→ Given material
* * * * * * * * *
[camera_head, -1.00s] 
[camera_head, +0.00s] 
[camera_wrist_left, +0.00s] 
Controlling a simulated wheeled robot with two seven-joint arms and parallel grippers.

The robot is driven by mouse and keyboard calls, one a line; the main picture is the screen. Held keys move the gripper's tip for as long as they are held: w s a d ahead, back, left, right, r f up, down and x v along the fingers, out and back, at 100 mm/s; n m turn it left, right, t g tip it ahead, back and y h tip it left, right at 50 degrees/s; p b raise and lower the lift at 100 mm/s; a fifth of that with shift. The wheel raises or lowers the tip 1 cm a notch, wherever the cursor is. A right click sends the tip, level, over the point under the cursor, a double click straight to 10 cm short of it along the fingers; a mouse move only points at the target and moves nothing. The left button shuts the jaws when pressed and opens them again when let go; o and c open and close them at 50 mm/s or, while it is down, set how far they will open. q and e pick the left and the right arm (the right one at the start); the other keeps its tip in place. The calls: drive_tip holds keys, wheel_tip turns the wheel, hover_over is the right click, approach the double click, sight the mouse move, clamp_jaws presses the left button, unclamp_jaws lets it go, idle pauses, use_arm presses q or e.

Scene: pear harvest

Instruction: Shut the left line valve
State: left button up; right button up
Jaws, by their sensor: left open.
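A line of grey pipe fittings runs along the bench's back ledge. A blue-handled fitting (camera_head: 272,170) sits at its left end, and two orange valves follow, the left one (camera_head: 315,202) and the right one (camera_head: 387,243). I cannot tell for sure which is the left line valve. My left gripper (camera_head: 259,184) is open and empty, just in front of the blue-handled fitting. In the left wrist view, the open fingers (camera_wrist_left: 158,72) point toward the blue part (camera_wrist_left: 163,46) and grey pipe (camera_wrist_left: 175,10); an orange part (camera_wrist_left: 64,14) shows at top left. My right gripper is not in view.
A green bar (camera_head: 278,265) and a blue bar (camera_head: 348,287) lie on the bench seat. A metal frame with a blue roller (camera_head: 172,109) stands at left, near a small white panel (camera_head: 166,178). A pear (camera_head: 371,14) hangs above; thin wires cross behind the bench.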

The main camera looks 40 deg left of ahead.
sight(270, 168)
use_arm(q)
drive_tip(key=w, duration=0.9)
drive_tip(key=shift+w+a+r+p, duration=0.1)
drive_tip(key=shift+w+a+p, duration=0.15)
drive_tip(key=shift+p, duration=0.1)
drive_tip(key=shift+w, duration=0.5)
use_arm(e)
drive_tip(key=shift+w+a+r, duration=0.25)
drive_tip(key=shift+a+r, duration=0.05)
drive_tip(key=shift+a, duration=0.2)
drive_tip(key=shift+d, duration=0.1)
* * * * * * * * *
Give back exactly the lines running from the line containing "Scene: pear harvest" through the end of the material above, both included, and nothing beyond them.

Scene: pear harvest

Instruction: Shut the left line valve
State: left button up; right button up
Jaws, by their sensor: left open.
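A line of grey pipe fittings runs along the bench's back ledge. A blue-handled fitting (camera_head: 272,170) sits at its left end, and two orange valves follow, the left one (camera_head: 315,202) and the right one (camera_head: 387,243). I cannot tell for sure which is the left line valve. My left gripper (camera_head: 259,184) is open and empty, just in front of the blue-handled fitting. In the left wrist view, the open fingers (camera_wrist_left: 158,72) point toward the blue part (camera_wrist_left: 163,46) and grey pipe (camera_wrist_left: 175,10); an orange part (camera_wrist_left: 64,14) shows at top left. My right gripper is not in view.
A green bar (camera_head: 278,265) and a blue bar (camera_head: 348,287) lie on the bench seat. A metal frame with a blue roller (camera_head: 172,109) stands at left, near a small white panel (camera_head: 166,178). A pear (camera_head: 371,14) hangs above; thin wires cross behind the bench.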

The main camera looks 40 deg left of ahead.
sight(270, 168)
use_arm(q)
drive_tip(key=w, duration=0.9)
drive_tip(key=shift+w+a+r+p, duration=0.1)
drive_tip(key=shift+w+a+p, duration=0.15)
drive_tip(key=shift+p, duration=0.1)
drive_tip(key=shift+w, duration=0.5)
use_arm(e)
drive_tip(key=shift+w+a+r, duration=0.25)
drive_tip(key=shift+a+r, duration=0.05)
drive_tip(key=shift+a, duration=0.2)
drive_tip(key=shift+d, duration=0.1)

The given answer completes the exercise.